- **INSTRUCTIONS FOR THE TASK**
Report how many lines of the entries below contain the word "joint", and nothing more.

--- ENTRIES PROVIDED ---

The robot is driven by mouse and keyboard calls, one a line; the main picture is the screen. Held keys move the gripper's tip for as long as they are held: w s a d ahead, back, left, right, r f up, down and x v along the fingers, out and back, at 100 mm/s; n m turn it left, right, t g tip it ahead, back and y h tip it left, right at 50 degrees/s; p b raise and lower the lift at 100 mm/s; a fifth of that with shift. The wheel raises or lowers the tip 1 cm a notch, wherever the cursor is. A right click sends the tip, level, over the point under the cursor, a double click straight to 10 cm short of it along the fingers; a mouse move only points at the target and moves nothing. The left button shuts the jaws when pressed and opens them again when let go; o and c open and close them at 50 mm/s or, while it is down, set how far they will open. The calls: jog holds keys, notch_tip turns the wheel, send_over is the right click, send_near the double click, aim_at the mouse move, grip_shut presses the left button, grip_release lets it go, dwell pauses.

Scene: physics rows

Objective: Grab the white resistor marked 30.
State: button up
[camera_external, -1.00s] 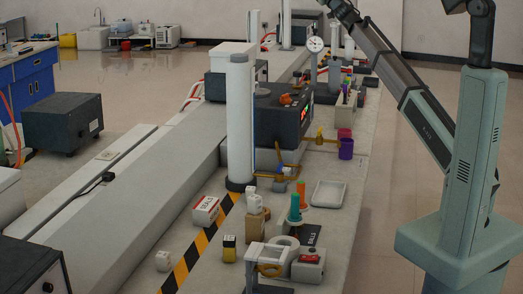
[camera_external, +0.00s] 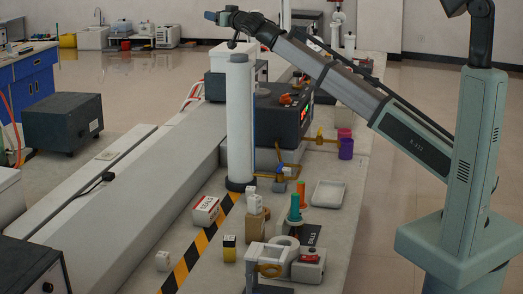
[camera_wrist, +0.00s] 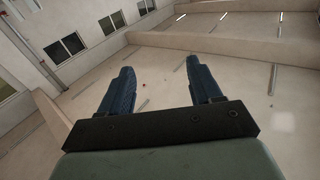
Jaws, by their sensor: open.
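I cannot make out a marking of 30 on any object. Which of these, if any, is the resistor, I cannot tell. My gripper (camera_external: 217,17) is high above the bench at the top of the external view, far from these pieces. In the wrist view my gripper (camera_wrist: 160,66) has its two blue fingers wide apart with nothing between them, facing walls and windows.
A tall white column (camera_external: 240,120) rises from the bench near my gripper. A dark instrument (camera_external: 283,118) stands behind it. A red-and-white box (camera_external: 206,211), a teal cone (camera_external: 295,209), a white tray (camera_external: 328,193) and a white stand (camera_external: 257,252) crowd the front. Free bench shows around the striped tape (camera_external: 204,244).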

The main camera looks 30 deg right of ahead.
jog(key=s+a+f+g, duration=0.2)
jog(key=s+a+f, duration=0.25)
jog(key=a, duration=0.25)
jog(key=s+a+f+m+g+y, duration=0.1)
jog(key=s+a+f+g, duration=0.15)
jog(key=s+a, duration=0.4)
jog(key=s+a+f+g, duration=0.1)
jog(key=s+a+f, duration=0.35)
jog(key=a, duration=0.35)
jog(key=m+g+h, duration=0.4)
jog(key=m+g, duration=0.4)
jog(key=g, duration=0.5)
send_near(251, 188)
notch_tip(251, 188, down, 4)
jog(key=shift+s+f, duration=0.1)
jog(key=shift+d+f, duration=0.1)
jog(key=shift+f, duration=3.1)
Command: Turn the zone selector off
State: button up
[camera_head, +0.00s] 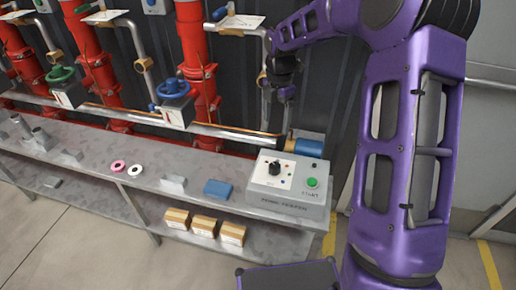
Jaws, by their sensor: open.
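A grey box (288,211) lettered "ZONE TESTER" sits at the right end of the metal bench. Its sloped white panel carries a black rotary knob (274,167), which looks like the zone selector, with small coloured dots around it. The knob's exact pointing direction is too small to read. A green button (313,182) is to the right of the knob. My gripper (280,93) is open, well above and behind the box, in front of the pipes. It is small and dark here, and it is apart from the knob.
Red pipes (193,50) with a blue valve wheel (173,88) and a green one (60,73) stand behind the bench (110,183). A blue cylinder (308,148) is behind the box. A blue block (217,188) lies left of it. Boxes (204,226) sit on the lower shelf.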

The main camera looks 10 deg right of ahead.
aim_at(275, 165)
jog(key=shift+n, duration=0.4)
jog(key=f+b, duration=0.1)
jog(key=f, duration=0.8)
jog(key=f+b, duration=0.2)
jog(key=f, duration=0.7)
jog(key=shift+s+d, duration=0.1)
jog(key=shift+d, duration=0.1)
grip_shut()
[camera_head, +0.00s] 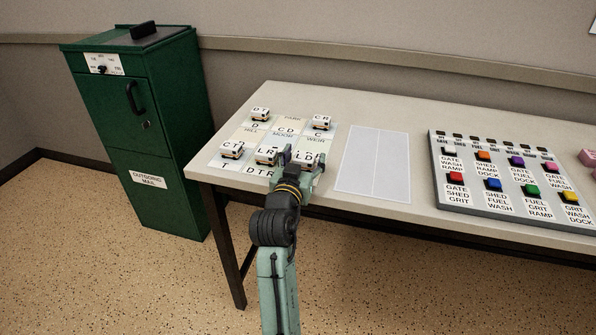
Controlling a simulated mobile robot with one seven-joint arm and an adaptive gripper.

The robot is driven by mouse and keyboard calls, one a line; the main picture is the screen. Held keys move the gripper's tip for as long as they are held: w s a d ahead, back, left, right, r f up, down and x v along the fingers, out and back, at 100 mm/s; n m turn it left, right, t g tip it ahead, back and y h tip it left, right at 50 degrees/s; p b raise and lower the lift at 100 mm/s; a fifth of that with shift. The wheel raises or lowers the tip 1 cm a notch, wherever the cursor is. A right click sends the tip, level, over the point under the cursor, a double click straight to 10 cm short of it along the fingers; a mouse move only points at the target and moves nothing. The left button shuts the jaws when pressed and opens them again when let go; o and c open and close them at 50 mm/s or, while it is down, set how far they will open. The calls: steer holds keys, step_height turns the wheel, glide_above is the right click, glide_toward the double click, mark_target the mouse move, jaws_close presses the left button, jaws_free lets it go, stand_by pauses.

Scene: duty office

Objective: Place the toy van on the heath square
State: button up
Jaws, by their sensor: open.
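Several small white toy vans with letters on their roofs stand on a mat of pale squares (287,121) at the table's left end. Vans marked DT (260,114) and CR (322,122) stand at the back. Vans marked CT (232,149), LR (266,156) and LB (306,160) stand in the front row. My gripper (299,160) is open at the LB van. I cannot tell whether its fingers are around the van or above it.
A pale two-part panel (372,162) lies bare right of the mat. Further right is a grey board (470,201) with coloured blocks and word labels. A green outgoing mail cabinet (140,130) stands left of the table (420,105). The table's back strip is clear.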

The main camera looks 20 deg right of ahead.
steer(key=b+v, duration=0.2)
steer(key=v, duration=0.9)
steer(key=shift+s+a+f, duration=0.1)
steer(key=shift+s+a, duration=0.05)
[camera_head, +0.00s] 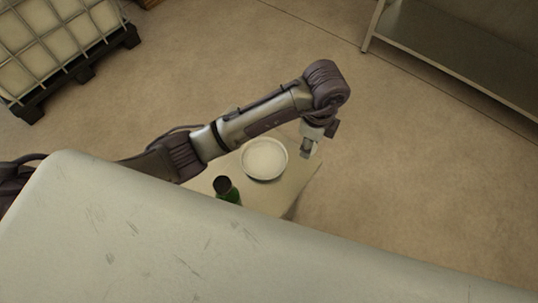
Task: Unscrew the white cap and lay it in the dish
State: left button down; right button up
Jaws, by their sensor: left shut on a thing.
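My left gripper (308,150) hangs at the end of my left arm, over the right end of a small table (292,182). It points down and is shut on a small pale thing (315,150), which looks like the white cap, mostly hidden by the fingers. I cannot tell whether the cap is still on a container. A round white dish (264,158) lies on the table, just left of my gripper and apart from it. It looks empty. My right gripper is not in view.
A large pale, scuffed surface (150,240) fills the foreground and hides the table's near part. A caged tank (55,40) and a metal bench (450,50) stand beyond, with bare floor between.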

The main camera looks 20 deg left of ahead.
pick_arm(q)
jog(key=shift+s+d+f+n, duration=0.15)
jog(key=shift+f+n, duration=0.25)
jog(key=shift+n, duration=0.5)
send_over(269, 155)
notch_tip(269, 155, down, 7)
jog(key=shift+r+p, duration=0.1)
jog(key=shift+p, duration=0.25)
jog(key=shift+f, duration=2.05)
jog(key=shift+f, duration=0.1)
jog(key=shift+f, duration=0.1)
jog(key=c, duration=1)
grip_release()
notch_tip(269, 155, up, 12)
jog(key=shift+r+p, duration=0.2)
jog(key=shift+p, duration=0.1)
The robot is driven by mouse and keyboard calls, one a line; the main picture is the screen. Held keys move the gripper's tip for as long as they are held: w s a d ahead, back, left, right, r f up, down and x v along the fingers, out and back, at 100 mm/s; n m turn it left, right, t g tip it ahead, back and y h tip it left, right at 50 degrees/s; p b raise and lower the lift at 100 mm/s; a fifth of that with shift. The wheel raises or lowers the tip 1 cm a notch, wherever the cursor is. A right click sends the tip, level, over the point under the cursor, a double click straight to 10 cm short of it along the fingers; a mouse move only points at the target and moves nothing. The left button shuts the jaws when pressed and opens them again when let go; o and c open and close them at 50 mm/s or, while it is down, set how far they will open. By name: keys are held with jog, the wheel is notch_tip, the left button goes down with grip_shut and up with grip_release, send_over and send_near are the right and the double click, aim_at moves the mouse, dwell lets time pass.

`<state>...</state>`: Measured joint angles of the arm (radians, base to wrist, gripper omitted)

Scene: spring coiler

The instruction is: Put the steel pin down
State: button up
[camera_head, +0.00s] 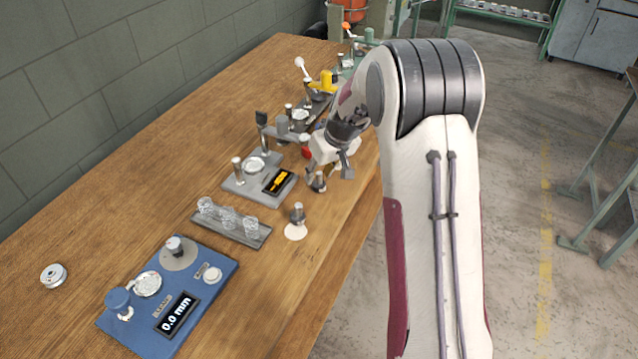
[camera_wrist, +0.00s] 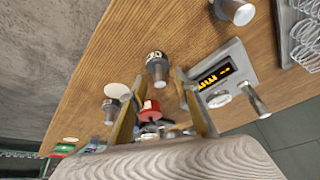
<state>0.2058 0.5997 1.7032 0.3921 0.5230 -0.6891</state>
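My gripper (camera_head: 328,172) is low over the right edge of the wooden bench. In the wrist view its two yellowish fingers (camera_wrist: 160,72) stand apart with a gap on both sides. A short silver cylinder with a dark marked end (camera_wrist: 157,70), probably the steel pin, shows between and just beyond the fingertips. It appears to stand on the bench, also seen in the head view (camera_head: 318,183); the gripper partly covers this area. Which one is the steel pin is not certain.
A grey device with an orange display (camera_head: 278,181) is left of my gripper. A rack of clear springs (camera_head: 229,222) and a blue gauge (camera_head: 172,302) stand nearer. A red part (camera_wrist: 150,107) lies beyond the fingers. The bench's left side is mostly clear.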

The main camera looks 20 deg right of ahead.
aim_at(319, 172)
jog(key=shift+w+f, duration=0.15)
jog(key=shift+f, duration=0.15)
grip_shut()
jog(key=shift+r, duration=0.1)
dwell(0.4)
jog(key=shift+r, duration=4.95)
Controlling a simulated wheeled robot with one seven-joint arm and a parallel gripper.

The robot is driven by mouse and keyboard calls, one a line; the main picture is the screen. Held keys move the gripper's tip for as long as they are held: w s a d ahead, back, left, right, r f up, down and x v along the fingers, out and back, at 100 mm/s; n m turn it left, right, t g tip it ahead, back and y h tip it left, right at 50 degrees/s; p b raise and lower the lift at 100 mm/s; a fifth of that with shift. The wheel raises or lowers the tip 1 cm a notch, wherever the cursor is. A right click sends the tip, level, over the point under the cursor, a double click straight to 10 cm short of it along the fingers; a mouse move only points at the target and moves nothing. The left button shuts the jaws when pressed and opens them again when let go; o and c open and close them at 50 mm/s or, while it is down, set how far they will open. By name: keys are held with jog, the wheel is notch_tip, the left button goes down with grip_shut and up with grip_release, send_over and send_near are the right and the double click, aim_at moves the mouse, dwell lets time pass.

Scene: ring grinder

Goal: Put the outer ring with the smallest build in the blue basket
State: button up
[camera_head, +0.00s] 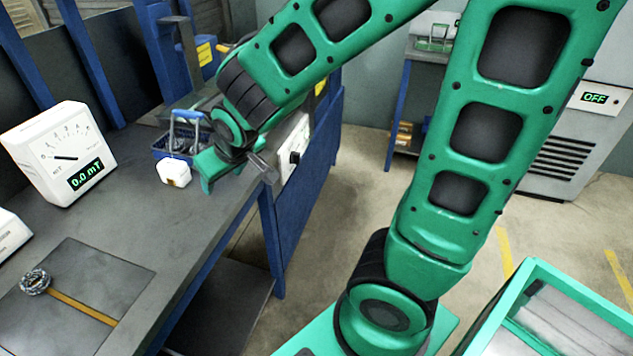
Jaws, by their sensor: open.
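The blue basket (160,148) stands on the workbench, just left of my gripper, with its handle up. Dark grey items show inside it, too small to tell apart. My gripper (232,180) is open at the end of the green arm, low over the bench's right edge beside the basket. Nothing can be seen between its fingers, though the wrist partly hides that spot. A small round metallic part (35,281), looking like a ring or bearing, lies on the dark mat (100,275) at the lower left. I cannot tell whether it is an outer ring.
A white meter (62,155) reading 0.0 mT stands on the workbench (165,225). A small white object (173,172) sits in front of the basket. An orange-brown strip (85,308) lies on the mat. The bench between mat and basket is clear. A grey machine (565,140) shows OFF.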

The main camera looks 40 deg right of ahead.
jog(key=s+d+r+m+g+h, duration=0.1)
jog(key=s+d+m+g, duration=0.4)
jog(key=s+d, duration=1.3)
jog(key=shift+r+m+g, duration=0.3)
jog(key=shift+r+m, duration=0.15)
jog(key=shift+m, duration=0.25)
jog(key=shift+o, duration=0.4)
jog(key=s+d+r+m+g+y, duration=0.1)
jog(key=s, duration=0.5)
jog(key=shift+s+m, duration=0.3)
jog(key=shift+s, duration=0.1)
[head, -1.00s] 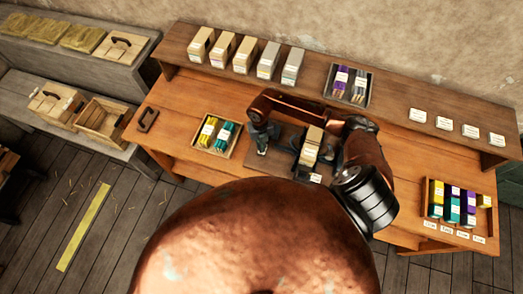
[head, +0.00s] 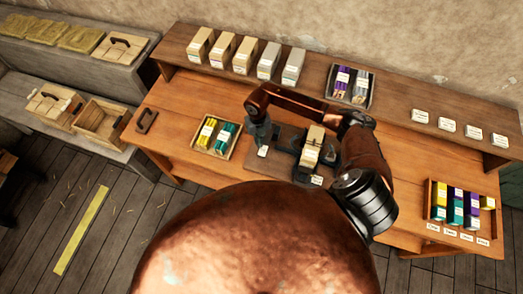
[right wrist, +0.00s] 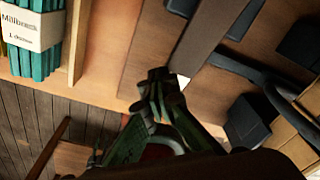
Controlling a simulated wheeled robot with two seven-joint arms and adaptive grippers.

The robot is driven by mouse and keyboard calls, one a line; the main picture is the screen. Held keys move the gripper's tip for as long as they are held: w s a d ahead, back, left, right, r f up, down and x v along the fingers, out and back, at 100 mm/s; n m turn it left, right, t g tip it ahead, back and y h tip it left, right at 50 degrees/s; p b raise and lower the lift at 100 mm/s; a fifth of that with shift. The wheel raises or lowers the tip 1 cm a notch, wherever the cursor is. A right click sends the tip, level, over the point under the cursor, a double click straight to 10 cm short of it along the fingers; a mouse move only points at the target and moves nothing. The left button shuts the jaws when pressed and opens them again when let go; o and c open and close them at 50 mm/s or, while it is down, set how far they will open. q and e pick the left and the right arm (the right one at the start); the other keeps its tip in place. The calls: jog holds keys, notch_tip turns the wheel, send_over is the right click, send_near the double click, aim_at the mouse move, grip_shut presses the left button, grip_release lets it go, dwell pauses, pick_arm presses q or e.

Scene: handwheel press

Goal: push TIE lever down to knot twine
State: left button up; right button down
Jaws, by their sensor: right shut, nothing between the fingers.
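The handwheel press stands on the bench in the head view, with dark metal parts and a pale wrapped block (head: 313,146) in it. My right gripper (head: 262,139) points down at the left end of the press's dark base (head: 283,150). In the right wrist view its fingertips (right wrist: 157,78) are shut and empty. A small white label (head: 262,151) lies just below the fingertips; it also shows beside them in the right wrist view (right wrist: 183,82). I cannot make out the TIE lever or whether the fingers touch it. My left gripper is not in view.
A tray of yellow and teal bundles (head: 234,143) stands left of the press. A crate of coloured bundles (head: 429,203) is at the right end. Wrapped blocks, a dark tray (head: 371,82) and cards line the back shelf. The bench front between press and crate looks bare.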

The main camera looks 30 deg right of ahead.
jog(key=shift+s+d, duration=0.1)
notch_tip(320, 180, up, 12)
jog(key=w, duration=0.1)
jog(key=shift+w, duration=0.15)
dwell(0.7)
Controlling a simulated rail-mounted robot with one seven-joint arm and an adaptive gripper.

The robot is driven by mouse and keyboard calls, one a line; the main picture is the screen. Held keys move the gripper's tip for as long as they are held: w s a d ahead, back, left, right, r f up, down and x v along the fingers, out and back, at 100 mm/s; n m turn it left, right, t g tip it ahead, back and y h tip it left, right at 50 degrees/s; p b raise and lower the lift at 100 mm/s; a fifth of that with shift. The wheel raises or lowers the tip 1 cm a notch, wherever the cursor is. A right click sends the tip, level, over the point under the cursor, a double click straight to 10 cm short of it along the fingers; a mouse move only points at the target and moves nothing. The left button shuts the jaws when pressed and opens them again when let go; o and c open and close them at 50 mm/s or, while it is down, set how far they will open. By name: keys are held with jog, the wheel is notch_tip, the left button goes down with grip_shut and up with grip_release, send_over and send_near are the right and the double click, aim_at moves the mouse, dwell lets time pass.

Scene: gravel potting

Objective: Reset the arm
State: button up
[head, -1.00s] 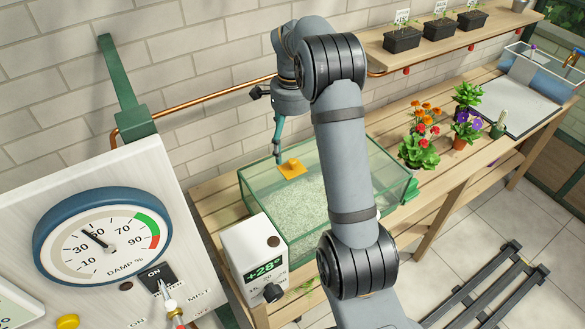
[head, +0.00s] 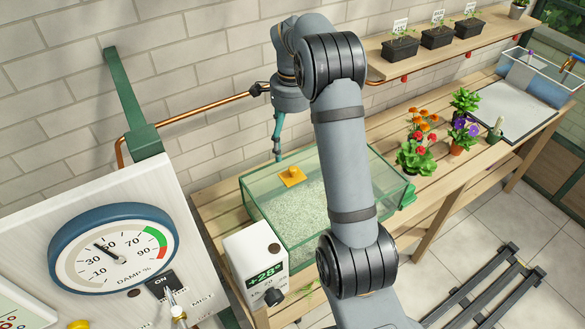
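My arm rises from the bottom of the head view and bends over at the top. My gripper (head: 278,150) hangs down at the left of it, above the back left part of a glass tank (head: 268,226). Its fingers show edge-on, so I cannot tell whether they are open or shut. Pale gravel (head: 305,205) covers the floor of the tank. A yellow piece with a knob (head: 291,177) is at the tank's back left, just below the fingertips; I see no clear contact.
A white box with a +28° display (head: 255,262) stands before the tank. A dial panel (head: 115,250) is at left. Flowering plants (head: 416,155) and a grey tray (head: 512,110) are on the bench (head: 440,185) at right. A shelf (head: 400,62) holds dark planters.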

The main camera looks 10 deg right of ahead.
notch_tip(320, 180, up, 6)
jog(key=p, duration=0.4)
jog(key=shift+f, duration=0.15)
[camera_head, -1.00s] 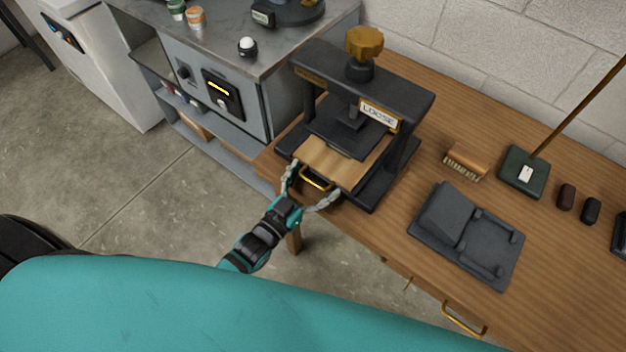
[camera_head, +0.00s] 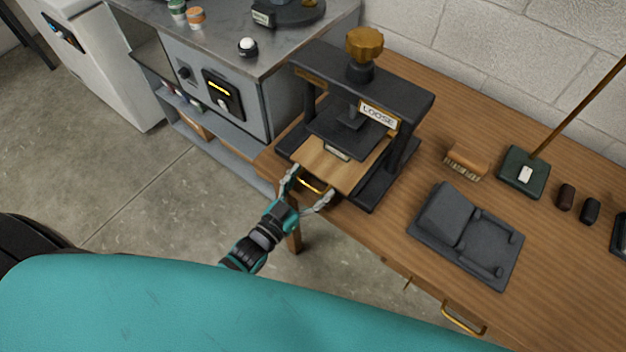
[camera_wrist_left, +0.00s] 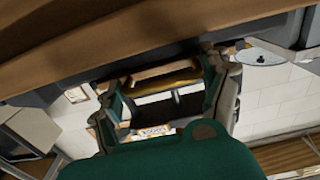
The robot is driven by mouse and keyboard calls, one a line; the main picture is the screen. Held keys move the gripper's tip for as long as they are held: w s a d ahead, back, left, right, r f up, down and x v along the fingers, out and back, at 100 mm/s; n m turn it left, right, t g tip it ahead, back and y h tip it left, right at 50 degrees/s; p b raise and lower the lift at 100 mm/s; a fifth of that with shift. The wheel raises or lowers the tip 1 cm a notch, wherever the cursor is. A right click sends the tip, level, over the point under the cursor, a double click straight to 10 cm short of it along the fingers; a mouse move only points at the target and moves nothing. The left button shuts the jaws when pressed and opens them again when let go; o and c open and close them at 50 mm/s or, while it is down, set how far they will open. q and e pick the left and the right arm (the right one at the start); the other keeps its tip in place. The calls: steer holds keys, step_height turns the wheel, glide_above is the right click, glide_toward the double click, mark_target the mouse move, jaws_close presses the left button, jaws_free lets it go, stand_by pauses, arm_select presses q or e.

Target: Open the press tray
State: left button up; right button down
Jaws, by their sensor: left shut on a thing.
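The press (camera_head: 405,88) is a dark frame with a brass knob (camera_head: 364,45) and a sign reading LOOSE (camera_head: 378,115). Its wooden press tray (camera_head: 345,168) sticks out of the front, partly under the dark pressing plate (camera_head: 350,128). A small pale label (camera_head: 337,152) shows on the tray near the plate. A brass handle (camera_head: 310,184) is on the tray's front. My left gripper (camera_head: 311,185) is at this handle, shut on it, with one finger on each side. In the left wrist view the yellow handle (camera_wrist_left: 168,86) lies between the fingers. My right gripper is not in view.
The press stands on a wooden bench (camera_head: 390,230). A grey cradle (camera_head: 468,235), a brush (camera_head: 466,160) and a green block (camera_head: 523,170) with a rod lie to the right. A grey cabinet (camera_head: 250,100) stands to the left. Open floor (camera_head: 160,200) lies in front.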

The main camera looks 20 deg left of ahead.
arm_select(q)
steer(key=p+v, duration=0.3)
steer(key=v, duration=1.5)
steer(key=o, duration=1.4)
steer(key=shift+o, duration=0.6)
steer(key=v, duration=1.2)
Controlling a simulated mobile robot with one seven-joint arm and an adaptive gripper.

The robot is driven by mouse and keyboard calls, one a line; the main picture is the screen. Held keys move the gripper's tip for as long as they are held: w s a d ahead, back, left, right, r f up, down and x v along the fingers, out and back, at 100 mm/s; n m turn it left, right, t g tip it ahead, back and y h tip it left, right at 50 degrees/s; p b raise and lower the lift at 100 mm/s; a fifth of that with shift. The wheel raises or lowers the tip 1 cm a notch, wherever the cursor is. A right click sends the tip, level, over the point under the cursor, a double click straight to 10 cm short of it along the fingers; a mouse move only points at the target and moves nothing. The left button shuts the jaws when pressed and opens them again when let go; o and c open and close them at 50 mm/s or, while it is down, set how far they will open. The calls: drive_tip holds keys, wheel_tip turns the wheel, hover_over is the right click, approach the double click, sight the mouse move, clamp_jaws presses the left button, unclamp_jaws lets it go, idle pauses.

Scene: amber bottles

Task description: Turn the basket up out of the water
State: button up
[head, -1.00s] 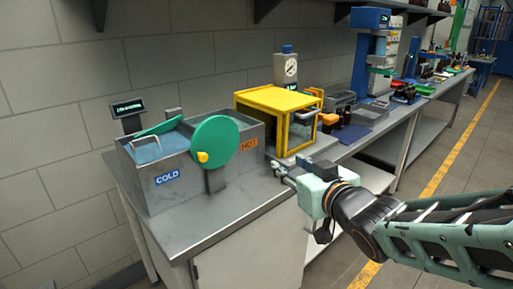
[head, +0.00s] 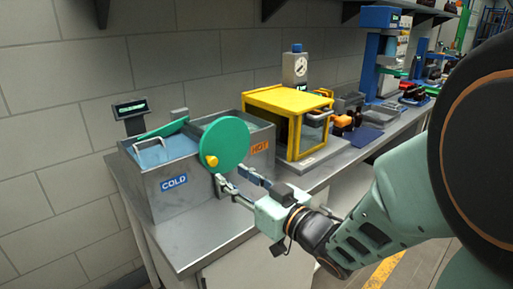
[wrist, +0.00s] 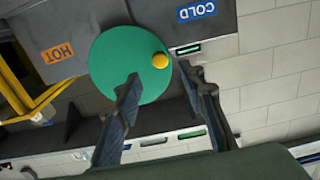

---

- **TASK OUTPUT**
6